>> Start Data excerpts
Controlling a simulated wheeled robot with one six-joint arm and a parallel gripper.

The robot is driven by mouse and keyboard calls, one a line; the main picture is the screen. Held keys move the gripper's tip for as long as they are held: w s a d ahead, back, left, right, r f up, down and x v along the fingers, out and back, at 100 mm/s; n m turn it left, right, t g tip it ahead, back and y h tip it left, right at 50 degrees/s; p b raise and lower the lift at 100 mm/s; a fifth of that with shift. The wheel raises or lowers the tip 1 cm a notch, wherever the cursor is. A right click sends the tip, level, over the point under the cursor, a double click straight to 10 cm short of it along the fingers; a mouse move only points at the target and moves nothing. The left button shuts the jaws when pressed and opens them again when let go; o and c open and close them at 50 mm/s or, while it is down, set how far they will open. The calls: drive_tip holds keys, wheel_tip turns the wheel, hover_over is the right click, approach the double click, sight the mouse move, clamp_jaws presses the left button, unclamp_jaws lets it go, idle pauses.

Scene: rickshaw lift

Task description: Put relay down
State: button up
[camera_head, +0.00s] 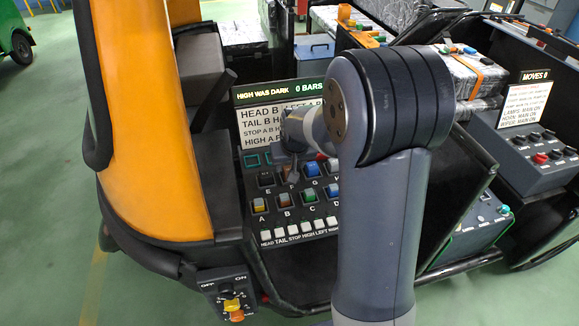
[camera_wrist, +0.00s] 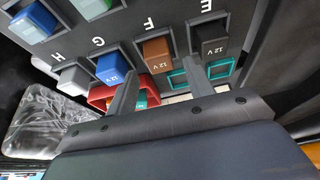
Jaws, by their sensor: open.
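My gripper (camera_wrist: 163,70) is open in the wrist view, its fingers apart on either side of the brown relay (camera_wrist: 157,50) at socket F; I cannot tell whether they touch it. The brown relay stands in the panel, with a black relay (camera_wrist: 210,42) at E, a blue one (camera_wrist: 110,66) at G and a pale grey one (camera_wrist: 74,76) at H. In the head view my gripper (camera_head: 291,172) is over the panel's upper relay row, partly hidden by my arm. Yellow (camera_head: 259,205), red-brown (camera_head: 283,200), green (camera_head: 308,196) and blue (camera_head: 332,190) relays sit at A to D.
Teal-edged slots (camera_wrist: 221,68) lie beyond the row; a red part (camera_wrist: 101,94) there is partly hidden by a finger. White switches (camera_head: 293,229) line the panel's front. A text board (camera_head: 262,118) stands behind. The orange pillar (camera_head: 155,120) rises at left.

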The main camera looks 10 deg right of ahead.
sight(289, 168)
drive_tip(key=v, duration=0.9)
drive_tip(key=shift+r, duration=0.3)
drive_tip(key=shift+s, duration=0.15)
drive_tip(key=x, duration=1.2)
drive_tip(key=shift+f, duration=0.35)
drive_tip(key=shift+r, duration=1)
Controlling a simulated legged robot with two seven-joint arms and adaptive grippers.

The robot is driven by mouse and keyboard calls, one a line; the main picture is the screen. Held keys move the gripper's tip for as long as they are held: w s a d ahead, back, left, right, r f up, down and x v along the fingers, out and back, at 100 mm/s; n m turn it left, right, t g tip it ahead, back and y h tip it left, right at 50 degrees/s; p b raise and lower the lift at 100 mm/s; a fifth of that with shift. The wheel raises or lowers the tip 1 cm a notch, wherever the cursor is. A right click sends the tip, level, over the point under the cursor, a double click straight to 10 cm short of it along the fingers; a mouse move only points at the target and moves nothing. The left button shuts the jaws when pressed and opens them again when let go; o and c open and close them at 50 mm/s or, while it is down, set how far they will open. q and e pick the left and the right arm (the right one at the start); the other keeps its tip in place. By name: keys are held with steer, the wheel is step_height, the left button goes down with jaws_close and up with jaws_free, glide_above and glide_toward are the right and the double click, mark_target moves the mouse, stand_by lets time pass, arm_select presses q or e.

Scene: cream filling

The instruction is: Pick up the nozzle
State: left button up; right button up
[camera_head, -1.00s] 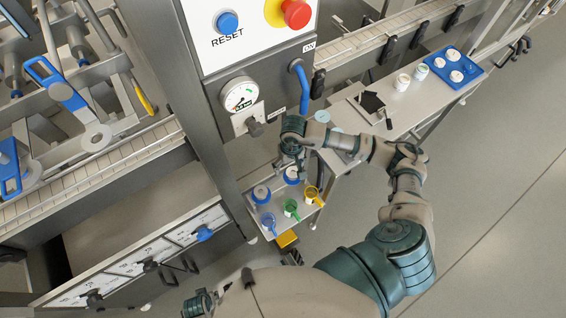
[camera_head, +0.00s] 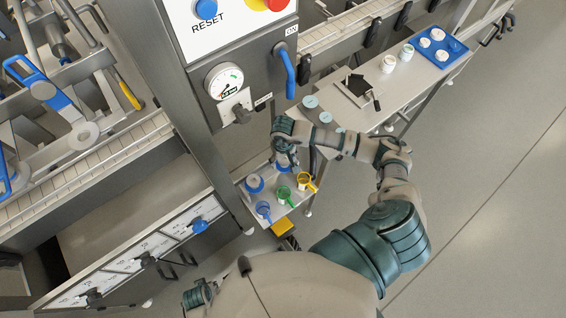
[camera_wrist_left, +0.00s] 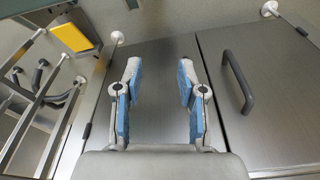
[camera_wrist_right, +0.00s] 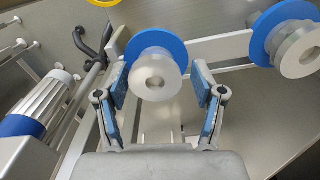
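Two nozzles with blue flanges and pale cylindrical bodies are on a small metal shelf. In the right wrist view, one nozzle (camera_wrist_right: 152,78) lies between the fingertips of my right gripper (camera_wrist_right: 160,85), and the other nozzle (camera_wrist_right: 292,45) is to the right. In the head view, one nozzle (camera_head: 255,184) shows clearly, and the other (camera_head: 283,165) is partly hidden under my right gripper (camera_head: 284,158). My right gripper is open, its blue pads on either side of the nozzle. My left gripper (camera_wrist_left: 158,85) is open and empty before metal panels.
A steel machine column with a gauge (camera_head: 224,82) rises behind. A blue tray (camera_head: 443,61) of white containers sits back right. Open floor lies right.

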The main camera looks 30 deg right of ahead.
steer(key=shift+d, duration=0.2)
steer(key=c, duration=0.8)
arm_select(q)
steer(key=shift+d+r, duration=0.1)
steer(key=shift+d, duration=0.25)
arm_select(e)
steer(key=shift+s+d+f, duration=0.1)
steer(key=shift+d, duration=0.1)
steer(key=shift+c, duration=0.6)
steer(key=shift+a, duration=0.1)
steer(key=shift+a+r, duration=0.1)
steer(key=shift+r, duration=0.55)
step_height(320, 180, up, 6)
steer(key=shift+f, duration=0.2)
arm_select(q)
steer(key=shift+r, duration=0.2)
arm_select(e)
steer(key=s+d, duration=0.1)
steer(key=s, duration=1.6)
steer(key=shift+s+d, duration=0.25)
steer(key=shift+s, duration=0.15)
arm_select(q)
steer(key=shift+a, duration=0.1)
>> End Data excerpts
_Problem description_
Write the records out once more, exactly as they appear, with no pictures.

_Solution for this task_
Controlling a simulated wheeled robot with one six-joint arm and a parallel gripper.

The robot is driven by mouse and keyboard calls, one a line; the main picture is the screen. Held keys move the gripper's tip for as long as they are held: w s a d ahead, back, left, right, r f up, down and x v along the fingers, out and back, at 100 mm/s; n m turn it left, right, t g tip it ahead, back and y h tip it left, right at 50 degrees/s; p b raise and lower the lift at 100 mm/s; a fifth of that with shift. The wheel raises or lowers the tip 1 cm a notch, wherever the cursor is. A right click sends the tip, level, over the point under the cursor, a double click straight to 10 cm short of it along the fingers; a mouse move only points at the target and moves nothing. The left button shuts the jaws when pressed and opens them again when let go; o and c open and close them at 50 mm/s or, while it is down, set how far they will open. The calls: drive_tip holds keys, wheel_tip turns the wheel, hover_over is the right click, approach the double click, sight the mouse move, clamp_jaws presses the left button, unclamp_jaws lets it go, idle pauses.

Scene: rickshaw lift

Task description: Put relay down
State: button up
[camera_head, +0.00s] 
[camera_wrist, +0.00s] 
Jaws, by their sensor: open.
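My gripper (camera_wrist: 163,70) is open in the wrist view, its fingers apart on either side of the brown relay (camera_wrist: 157,50) at socket F; I cannot tell whether they touch it. The brown relay stands in the panel, with a black relay (camera_wrist: 210,42) at E, a blue one (camera_wrist: 110,66) at G and a pale grey one (camera_wrist: 74,76) at H. In the head view my gripper (camera_head: 291,172) is over the panel's upper relay row, partly hidden by my arm. Yellow (camera_head: 259,205), red-brown (camera_head: 283,200), green (camera_head: 308,196) and blue (camera_head: 332,190) relays sit at A to D.
Teal-edged slots (camera_wrist: 221,68) lie beyond the row; a red part (camera_wrist: 101,94) there is partly hidden by a finger. White switches (camera_head: 293,229) line the panel's front. A text board (camera_head: 262,118) stands behind. The orange pillar (camera_head: 155,120) rises at left.

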The main camera looks 10 deg right of ahead.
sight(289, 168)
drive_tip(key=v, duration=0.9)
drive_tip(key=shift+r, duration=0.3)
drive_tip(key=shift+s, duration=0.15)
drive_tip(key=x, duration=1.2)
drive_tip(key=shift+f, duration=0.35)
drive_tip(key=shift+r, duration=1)
Controlling a simulated legged robot with two seven-joint arms and adaptive grippers.

The robot is driven by mouse and keyboard calls, one a line; the main picture is the screen. Held keys move the gripper's tip for as long as they are held: w s a d ahead, back, left, right, r f up, down and x v along the fingers, out and back, at 100 mm/s; n m turn it left, right, t g tip it ahead, back and y h tip it left, right at 50 degrees/s; p b raise and lower the lift at 100 mm/s; a fifth of that with shift. The wheel raises or lowers the tip 1 cm a notch, wherever the cursor is. A right click sends the tip, level, over the point under the cursor, a double click straight to 10 cm short of it along the fingers; a mouse move only points at the target and moves nothing. The left button shuts the jaws when pressed and opens them again when let go; o and c open and close them at 50 mm/s or, while it is down, set how far they will open. q and e pick the left and the right arm (the right one at the start); the other keeps its tip in place. By name: keys are held with steer, the wheel is step_height, the left button goes down with jaws_close and up with jaws_free, glide_above and glide_toward are the right and the double click, mark_target moves the mouse, stand_by lets time pass, arm_select presses q or e.

Scene: cream filling

The instruction is: Pick up the nozzle
State: left button up; right button up
[camera_head, -1.00s] 
[camera_head, +0.00s] 
[camera_wrist_left, +0.00s] 
[camera_wrist_right, +0.00s] 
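Two nozzles with blue flanges and pale cylindrical bodies are on a small metal shelf. In the right wrist view, one nozzle (camera_wrist_right: 152,78) lies between the fingertips of my right gripper (camera_wrist_right: 160,85), and the other nozzle (camera_wrist_right: 292,45) is to the right. In the head view, one nozzle (camera_head: 255,184) shows clearly, and the other (camera_head: 283,165) is partly hidden under my right gripper (camera_head: 284,158). My right gripper is open, its blue pads on either side of the nozzle. My left gripper (camera_wrist_left: 158,85) is open and empty before metal panels.
A steel machine column with a gauge (camera_head: 224,82) rises behind. A blue tray (camera_head: 443,61) of white containers sits back right. Open floor lies right.

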The main camera looks 30 deg right of ahead.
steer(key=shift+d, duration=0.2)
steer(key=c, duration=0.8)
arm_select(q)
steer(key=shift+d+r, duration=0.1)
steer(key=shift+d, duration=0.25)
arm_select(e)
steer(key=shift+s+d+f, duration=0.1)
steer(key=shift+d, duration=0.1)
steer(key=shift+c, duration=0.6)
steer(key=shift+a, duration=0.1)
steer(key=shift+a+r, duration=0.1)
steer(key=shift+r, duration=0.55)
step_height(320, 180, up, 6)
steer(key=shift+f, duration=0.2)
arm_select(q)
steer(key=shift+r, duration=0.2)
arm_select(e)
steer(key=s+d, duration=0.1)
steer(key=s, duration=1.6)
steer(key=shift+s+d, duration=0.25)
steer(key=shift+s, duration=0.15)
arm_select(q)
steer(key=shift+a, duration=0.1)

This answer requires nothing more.